THE PROBLEM - Type out the records that follow, exactly as given.
══════
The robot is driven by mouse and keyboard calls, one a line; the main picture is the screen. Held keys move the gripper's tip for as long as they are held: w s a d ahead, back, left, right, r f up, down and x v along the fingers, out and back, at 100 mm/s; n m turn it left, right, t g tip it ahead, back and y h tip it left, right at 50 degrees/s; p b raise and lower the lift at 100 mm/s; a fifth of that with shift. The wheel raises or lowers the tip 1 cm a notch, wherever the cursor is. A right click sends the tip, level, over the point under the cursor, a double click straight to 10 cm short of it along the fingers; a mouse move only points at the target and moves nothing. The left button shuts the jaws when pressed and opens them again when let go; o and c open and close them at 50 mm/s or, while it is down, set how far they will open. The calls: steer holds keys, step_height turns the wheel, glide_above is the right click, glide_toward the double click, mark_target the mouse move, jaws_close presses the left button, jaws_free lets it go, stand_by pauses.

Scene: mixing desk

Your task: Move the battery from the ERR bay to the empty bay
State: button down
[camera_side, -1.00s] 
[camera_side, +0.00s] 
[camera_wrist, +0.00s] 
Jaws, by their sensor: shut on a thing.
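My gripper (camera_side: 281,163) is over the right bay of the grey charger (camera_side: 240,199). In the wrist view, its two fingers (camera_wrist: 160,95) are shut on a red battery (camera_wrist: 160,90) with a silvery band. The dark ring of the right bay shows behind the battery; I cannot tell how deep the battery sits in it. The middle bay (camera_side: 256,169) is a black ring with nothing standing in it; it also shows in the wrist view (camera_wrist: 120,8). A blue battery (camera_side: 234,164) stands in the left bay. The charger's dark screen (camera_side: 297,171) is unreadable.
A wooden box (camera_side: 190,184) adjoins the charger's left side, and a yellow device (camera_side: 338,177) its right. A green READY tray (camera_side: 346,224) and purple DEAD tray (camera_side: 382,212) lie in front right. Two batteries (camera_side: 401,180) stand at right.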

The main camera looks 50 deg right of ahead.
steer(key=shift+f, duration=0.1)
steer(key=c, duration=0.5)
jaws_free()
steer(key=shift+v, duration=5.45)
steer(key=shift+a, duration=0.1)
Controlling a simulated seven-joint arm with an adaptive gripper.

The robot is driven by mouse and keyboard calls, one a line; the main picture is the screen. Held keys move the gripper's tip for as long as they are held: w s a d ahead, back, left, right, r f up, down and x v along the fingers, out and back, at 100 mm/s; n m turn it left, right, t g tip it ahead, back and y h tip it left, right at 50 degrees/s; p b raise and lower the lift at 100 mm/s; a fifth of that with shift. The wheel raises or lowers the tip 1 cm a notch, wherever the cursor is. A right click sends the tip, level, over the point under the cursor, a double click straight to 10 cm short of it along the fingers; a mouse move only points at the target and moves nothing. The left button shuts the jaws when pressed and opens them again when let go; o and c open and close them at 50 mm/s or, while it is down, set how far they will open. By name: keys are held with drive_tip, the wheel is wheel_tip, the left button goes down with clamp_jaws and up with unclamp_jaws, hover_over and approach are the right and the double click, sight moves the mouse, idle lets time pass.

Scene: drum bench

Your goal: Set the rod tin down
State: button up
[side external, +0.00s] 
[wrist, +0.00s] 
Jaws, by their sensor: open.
══════
OUTPUT OF THE TASK -
The robot is driven by mouse and keyboard calls, one a line; the main picture is the screen. Held keys move the gripper's tip for as long as they are held: w s a d ahead, back, left, right, r f up, down and x v along the fingers, out and back, at 100 mm/s; n m turn it left, right, t g tip it ahead, back and y h tip it left, right at 50 degrees/s; p b raise and lower the lift at 100 mm/s; a fifth of that with shift. The wheel raises or lowers the tip 1 cm a notch, wherever the cursor is. A right click sends the tip, level, over the point under the cursor, a double click straight to 10 cm short of it along the fingers; a mouse move only points at the target and moves nothing. The left button shuts the jaws when pressed and opens them again when let go; o and c open and close them at 50 mm/s or, while it is down, set how far they will open. The calls: steer holds keys, step_height turns the wheel, glide_above is the right click, glide_toward the double click, mark_target the mouse move, jaws_close presses the left button, jaws_free lets it go, stand_by pauses.

Scene: mixing desk

Your task: Move the battery from the ERR bay to the empty bay
State: button down
[camera_side, -1.00s] 
[camera_side, +0.00s] 
[camera_wrist, +0.00s] 
Jaws, by their sensor: shut on a thing.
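My gripper (camera_side: 281,163) is over the right bay of the grey charger (camera_side: 240,199). In the wrist view, its two fingers (camera_wrist: 160,95) are shut on a red battery (camera_wrist: 160,90) with a silvery band. The dark ring of the right bay shows behind the battery; I cannot tell how deep the battery sits in it. The middle bay (camera_side: 256,169) is a black ring with nothing standing in it; it also shows in the wrist view (camera_wrist: 120,8). A blue battery (camera_side: 234,164) stands in the left bay. The charger's dark screen (camera_side: 297,171) is unreadable.
A wooden box (camera_side: 190,184) adjoins the charger's left side, and a yellow device (camera_side: 338,177) its right. A green READY tray (camera_side: 346,224) and purple DEAD tray (camera_side: 382,212) lie in front right. Two batteries (camera_side: 401,180) stand at right.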

The main camera looks 50 deg right of ahead.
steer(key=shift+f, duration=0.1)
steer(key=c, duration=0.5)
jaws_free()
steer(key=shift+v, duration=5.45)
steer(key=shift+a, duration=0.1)
Controlling a simulated seven-joint arm with an adaptive gripper.

The robot is driven by mouse and keyboard calls, one a line; the main picture is the screen. Held keys move the gripper's tip for as long as they are held: w s a d ahead, back, left, right, r f up, down and x v along the fingers, out and back, at 100 mm/s; n m turn it left, right, t g tip it ahead, back and y h tip it left, right at 50 degrees/s; p b raise and lower the lift at 100 mm/s; a fifth of that with shift. The wheel raises or lowers the tip 1 cm a notch, wherever the cursor is. A right click sends the tip, level, over the point under the cursor, a double click straight to 10 cm short of it along the fingers; a mouse move only points at the target and moves nothing. The left button shuts the jaws when pressed and opens them again when let go; o and c open and close them at 50 mm/s or, while it is down, set how far they will open. By name: keys are held with drive_tip, the wheel is wheel_tip, the left button goes down with clamp_jaws and up with unclamp_jaws, hover_over and approach are the right and the double click, sight moves the mouse, idle lets time pass.

Scene: drum bench

Your goal: Set the rod tin down
State: button up
[side external, +0.00s] 
[wrist, +0.00s] 
Jaws, by their sensor: open.

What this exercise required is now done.